The infamous Canadian sketch comedy group, “The Kids in the Hall,” is back and taking its gags on tour. The five-man group is a revival of the popular TV show, bringing together the old cast, including Dave Foley, Bruce McColloch, Kevin McDonald, Mark McKinney, and Scott Thompson.

The Kids in the Hall

WHEN: Saturday, April 26, 7 p.m.
WHERE: Orpheum Theatre, 910 Hennepin Ave. Minneapolis
TICKETS: $37.50 – $49.50

One of their more famous sketches and likely the most remembered was when the cast members were attempting to squish each other’s heads between their thumbs and forefingers – catching their prey at a distance and eyeing them through their fingers like the sight of a gun.

A&E spoke with Thompson over the phone while he was on tour with the troupe in New York.

A&E: How was the show last night?

Scott Thompson: It was sold out. We have two more tonight, both sold out. Our audiences have been very young, crazy, and I guess they have been discovering us through youtube or their parents, or their grandparents. It’s a thrill. I think many of them don’t quite realize what we’re like live, so they’re just thrilled, they go crazy the moment we walk out. It’s 90 minutes of pure chaos, it’s fabulous. I think people like the most when things fall apart in our show and things do fall apart; we actually enjoy it very much. I think that people are so used to everything being scripted. I mean nowadays everything in entertainment is so scripted and even reality is fake. I think people really appreciate performers that can bring it live and we certainly can, because that’s how we started out.

A&E: You say it’s scripted, but at the same time things can go awry, how does that work out? How is it working with the other characters if something goes amiss?

ST: The other night my microphone came off and I wasn’t fully dressed to come out for the scene and there was this big, long piece of tape sticking up in my face, so I was trying to hold my microphone down and I had my fingers on it like Jack Benny. I said ‘God we watch too many Jack Benny movies’ and then Dave (Foley) started putting his fingers on, talking like Jack Benny, and then all the other guys did and next thing you know we were doing the whole scene like Jack Benny. So, that was pretty damn funny and you know you just have to go with the flow.

If things fall apart, if something rips, if the microphone falls off, or you don’t hit your mark, you just have to go with the flow. Because it’s not a play, it’s entertainment and whatever entertains the audience is fine with me. They just love it. It’s comedy, it’s not rock-n-roll, it’s not like a song, and it doesn’t matter. All that matters is the chemistry between the five of us and the relationship between us and the audience. As long as you maintain that everyone gets their money’s worth.

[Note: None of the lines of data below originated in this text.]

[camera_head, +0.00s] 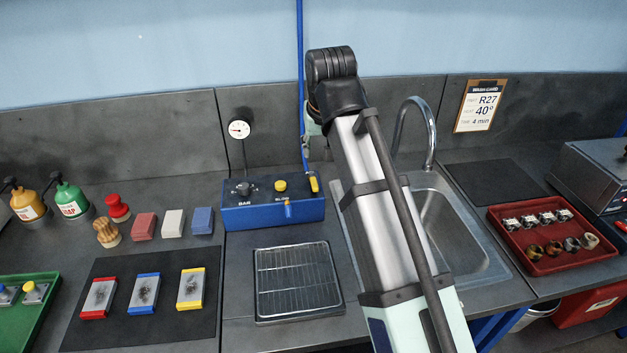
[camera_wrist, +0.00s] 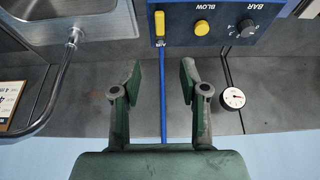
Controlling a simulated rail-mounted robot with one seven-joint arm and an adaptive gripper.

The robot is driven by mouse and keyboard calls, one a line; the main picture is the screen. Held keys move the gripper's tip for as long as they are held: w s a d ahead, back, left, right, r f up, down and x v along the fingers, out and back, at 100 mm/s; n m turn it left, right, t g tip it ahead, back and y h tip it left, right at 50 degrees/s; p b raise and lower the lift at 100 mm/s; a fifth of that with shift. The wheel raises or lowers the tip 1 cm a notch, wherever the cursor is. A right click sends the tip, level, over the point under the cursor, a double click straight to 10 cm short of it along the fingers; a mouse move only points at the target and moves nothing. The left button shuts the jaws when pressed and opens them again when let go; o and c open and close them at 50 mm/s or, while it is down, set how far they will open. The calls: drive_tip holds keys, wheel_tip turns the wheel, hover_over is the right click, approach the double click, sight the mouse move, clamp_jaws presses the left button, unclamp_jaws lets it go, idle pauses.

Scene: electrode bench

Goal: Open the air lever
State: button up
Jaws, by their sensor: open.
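The blue air box (camera_head: 262,212) sits on the bench left of the sink. A small yellow lever (camera_head: 314,184), which looks like the air lever, is at its back right corner, where the blue air pipe (camera_head: 300,60) comes down. The lever also shows upright at the top of the wrist view (camera_wrist: 159,22). My gripper (camera_wrist: 160,82) is open and empty in the wrist view, its fingers on either side of the blue pipe in the picture, apart from the lever. In the head view, my arm hides most of the gripper.
The box carries a round yellow button (camera_wrist: 202,28) and a dark BAR knob (camera_wrist: 246,28). A pressure gauge (camera_head: 239,129) is behind it. The sink faucet (camera_head: 431,140) stands close on the right. A wire-topped tray (camera_head: 300,317) lies in front of the box.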

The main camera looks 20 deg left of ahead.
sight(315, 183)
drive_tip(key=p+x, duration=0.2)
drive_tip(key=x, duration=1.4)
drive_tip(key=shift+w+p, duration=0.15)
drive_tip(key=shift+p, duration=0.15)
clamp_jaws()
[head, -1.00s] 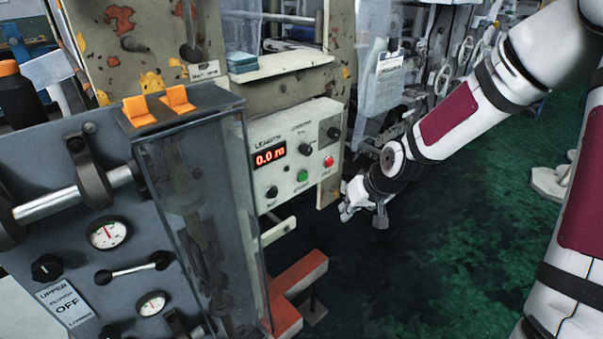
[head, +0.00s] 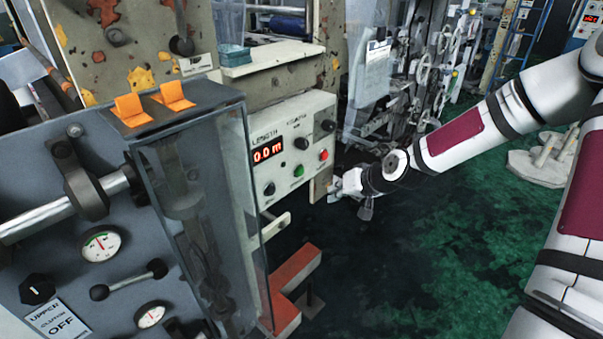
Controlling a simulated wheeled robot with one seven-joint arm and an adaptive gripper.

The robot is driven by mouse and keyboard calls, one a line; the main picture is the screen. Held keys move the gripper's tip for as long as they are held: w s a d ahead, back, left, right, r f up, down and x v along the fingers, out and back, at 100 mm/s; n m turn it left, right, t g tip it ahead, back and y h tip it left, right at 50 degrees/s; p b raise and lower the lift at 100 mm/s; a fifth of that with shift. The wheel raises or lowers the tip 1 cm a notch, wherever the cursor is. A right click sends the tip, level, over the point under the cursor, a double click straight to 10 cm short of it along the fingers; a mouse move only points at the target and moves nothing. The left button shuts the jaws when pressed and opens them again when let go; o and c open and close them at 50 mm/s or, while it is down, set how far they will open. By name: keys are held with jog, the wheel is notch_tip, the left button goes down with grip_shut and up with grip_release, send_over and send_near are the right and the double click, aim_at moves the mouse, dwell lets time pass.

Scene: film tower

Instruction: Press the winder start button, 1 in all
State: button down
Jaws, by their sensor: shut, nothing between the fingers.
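A cream control panel (head: 290,131) stands at the middle of the head view, with a red digital display (head: 267,152) reading 0.0 m. A green button (head: 299,171) sits low on the panel, and a red button (head: 323,155) sits to its right and a little higher. Several black knobs are around them. My gripper (head: 334,190) is shut and empty, just right of the panel's lower right corner. Its fingertips point left toward the panel. It appears apart from both buttons. I cannot tell the exact depth gap. Small labels by the buttons are too blurred to read.
A grey machine with gauges (head: 101,243) and a clear guard (head: 205,200) with orange hinges (head: 172,96) fills the left. An orange-red bracket (head: 296,282) juts out below the panel. Green floor (head: 450,240) lies open at the right.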

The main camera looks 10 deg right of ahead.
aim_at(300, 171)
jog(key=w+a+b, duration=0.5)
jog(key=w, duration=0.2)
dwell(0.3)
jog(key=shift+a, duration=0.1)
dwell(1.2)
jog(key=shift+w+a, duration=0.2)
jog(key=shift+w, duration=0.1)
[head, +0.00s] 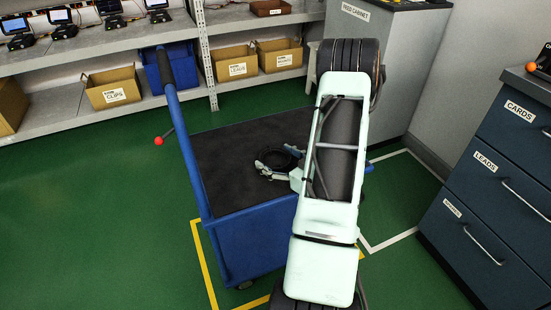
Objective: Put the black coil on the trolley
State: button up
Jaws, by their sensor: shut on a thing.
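The black coil (285,151) is a dark ring, seen over the black top of the trolley. My gripper (264,163) is shut on the coil at its left side. The trolley (222,157) is blue with a dark flat top and a blue push handle at its left. Coil and gripper appear low over the middle of the top. I cannot tell whether the coil touches it. My arm hides the right part of the trolley.
A shelf rack (62,122) with cardboard boxes (113,88) and a blue bin (180,68) stands behind the trolley. A grey cabinet (408,70) is at the back right. A dark blue drawer unit (487,200) stands at the right. Green floor is clear at the left.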

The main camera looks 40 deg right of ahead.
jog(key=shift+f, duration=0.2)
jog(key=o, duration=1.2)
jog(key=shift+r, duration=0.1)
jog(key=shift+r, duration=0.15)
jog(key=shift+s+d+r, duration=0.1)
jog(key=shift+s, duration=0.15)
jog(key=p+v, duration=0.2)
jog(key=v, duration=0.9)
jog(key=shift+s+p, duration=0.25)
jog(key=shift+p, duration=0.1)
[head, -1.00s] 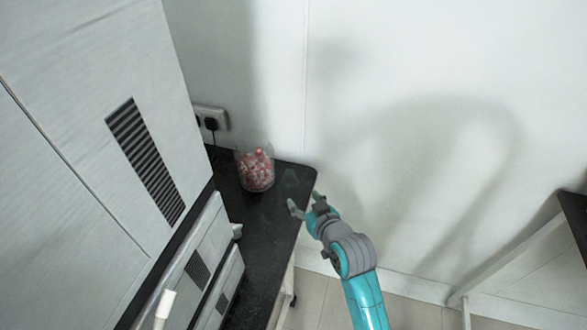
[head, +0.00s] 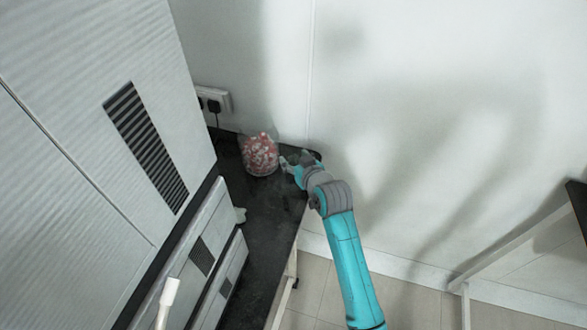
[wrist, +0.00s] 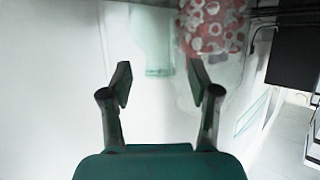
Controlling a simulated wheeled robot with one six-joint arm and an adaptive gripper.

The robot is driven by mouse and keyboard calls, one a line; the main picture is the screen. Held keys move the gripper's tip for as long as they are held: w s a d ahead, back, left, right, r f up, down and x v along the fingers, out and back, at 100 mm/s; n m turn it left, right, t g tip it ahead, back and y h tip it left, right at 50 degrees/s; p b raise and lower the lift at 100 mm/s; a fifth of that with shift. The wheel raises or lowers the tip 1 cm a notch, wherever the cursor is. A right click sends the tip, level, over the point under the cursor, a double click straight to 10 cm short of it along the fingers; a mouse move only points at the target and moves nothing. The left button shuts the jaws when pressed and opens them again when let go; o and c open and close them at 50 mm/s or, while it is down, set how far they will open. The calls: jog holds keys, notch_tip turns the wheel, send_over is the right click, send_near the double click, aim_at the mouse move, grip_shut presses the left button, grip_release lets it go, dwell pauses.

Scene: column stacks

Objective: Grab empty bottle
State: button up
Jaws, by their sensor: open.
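A clear, pale green-tinted empty bottle (wrist: 158,48) shows in the wrist view, ahead of my gripper (wrist: 160,80) and roughly in line with the gap between the fingers. Its top end is cut off or blurred there. In the head view my gripper (head: 293,161) is over the far right corner of the dark counter, and I cannot clearly make out the bottle near it. The fingers are apart with nothing between them.
A clear jar of red and white pieces (head: 260,155) stands left of my gripper on the dark counter (head: 265,225); it also shows in the wrist view (wrist: 213,32). A wall socket (head: 213,99) is behind. Grey cabinets with vents (head: 147,147) rise at left.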

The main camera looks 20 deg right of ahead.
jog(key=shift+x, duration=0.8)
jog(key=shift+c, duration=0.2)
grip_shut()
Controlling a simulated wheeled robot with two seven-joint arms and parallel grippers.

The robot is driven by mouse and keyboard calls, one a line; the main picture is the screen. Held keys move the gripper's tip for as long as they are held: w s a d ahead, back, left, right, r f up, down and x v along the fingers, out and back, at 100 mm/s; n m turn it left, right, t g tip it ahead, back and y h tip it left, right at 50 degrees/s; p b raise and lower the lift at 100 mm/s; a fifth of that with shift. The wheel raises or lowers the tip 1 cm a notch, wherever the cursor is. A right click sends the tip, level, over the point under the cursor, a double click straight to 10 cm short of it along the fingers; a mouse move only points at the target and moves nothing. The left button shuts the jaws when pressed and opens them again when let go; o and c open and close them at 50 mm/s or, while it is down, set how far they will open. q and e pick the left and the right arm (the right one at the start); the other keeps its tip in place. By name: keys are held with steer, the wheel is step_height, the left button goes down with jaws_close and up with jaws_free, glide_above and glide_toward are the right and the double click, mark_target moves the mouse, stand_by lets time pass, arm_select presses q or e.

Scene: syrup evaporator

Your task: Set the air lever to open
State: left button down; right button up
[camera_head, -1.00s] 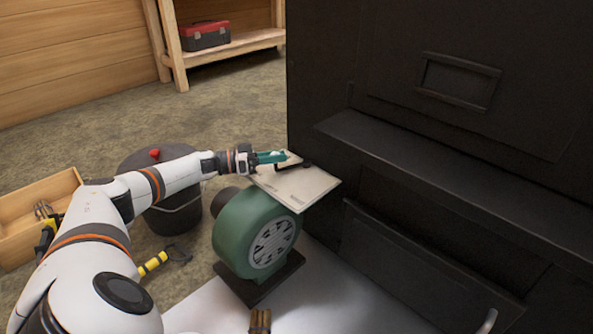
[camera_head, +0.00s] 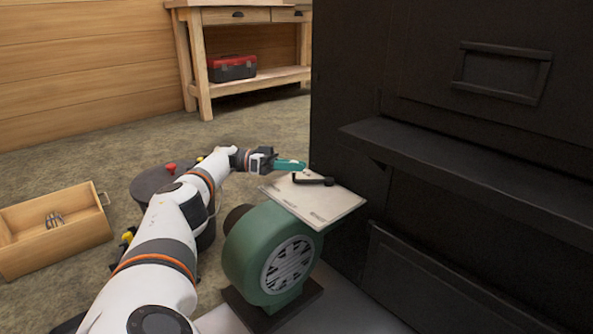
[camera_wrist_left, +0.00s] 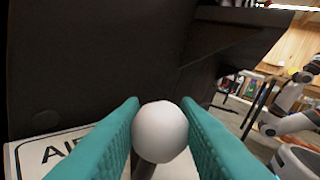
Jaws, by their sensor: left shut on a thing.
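The air lever (camera_head: 322,181) is a black arm on the pale plate (camera_head: 322,207) above the green blower. Its white ball knob (camera_wrist_left: 160,132) sits between the teal fingers in the left wrist view, with the dark lever stem below. My left gripper (camera_head: 302,166) is shut on the knob at the plate's far edge. In the left wrist view the fingers (camera_wrist_left: 160,135) touch the knob on both sides. The plate there shows the letters "AI", with the rest hidden by a finger. My right gripper is not in view.
The green blower (camera_head: 250,250) stands below the plate, beside the large black evaporator body (camera_head: 440,160). A dark lidded bucket (camera_head: 152,182) stands behind my left arm. A wooden crate (camera_head: 80,235) is at left. A red toolbox (camera_head: 232,68) sits on the bench shelf behind.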

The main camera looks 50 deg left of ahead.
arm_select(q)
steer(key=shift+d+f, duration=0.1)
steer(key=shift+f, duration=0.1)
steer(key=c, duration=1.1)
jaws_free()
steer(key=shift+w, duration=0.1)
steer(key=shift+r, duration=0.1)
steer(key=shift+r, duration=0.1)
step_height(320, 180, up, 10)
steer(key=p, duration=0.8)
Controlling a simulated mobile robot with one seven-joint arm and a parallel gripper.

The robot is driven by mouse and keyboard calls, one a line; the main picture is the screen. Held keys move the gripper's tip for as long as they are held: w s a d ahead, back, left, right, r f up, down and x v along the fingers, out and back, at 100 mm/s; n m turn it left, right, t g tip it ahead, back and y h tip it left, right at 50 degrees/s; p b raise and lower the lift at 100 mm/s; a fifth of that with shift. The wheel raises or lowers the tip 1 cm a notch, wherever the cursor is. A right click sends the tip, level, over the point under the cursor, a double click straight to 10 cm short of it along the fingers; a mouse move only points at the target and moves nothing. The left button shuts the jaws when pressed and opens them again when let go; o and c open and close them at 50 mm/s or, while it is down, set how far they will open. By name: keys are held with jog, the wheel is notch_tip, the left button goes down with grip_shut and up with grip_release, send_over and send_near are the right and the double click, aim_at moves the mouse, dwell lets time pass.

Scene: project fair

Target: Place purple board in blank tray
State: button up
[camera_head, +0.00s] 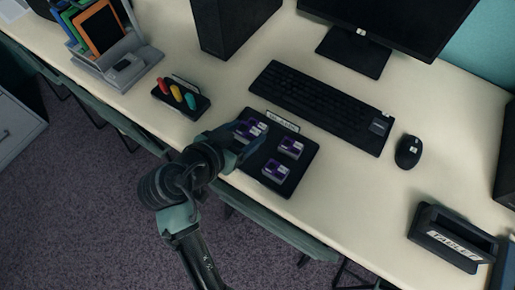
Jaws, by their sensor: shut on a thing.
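Small purple boards with pale parts sit at the black tray (303,172) near the front edge of the desk. One purple board (291,148) lies at the tray's right, and another purple board (276,171) lies nearer the front. At the tray's back left corner, my gripper (243,141) is shut on a purple board (250,129). My wrist and fingers partly hide this spot, and I cannot tell whether the held board touches the tray. A small label (283,119) stands at the tray's back edge; its text is too small to read.
A keyboard (318,105) lies just behind the tray, with a mouse (409,151) to its right. A small black holder (197,109) with coloured items is left of my gripper. Desk between tray and stand is clear.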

A&E: How is that interaction? Do you work the audience quite a bit? Is that important?

ST: Very important. It’s a thrill. We don’t get this chance much in our lives. We all perform on our own, but there is nothing like being a group. When you are with a group on stage, especially with this group, who I trust so implicitly, I know that no matter what happens they will support me and vice-versa. By supporting I mean abandoning. When I say support we will tease the hell out of each other and mock each other ruthlessly, but in comedy that’s a form of support. The chemistry is there like it always was and I don’t see that dying.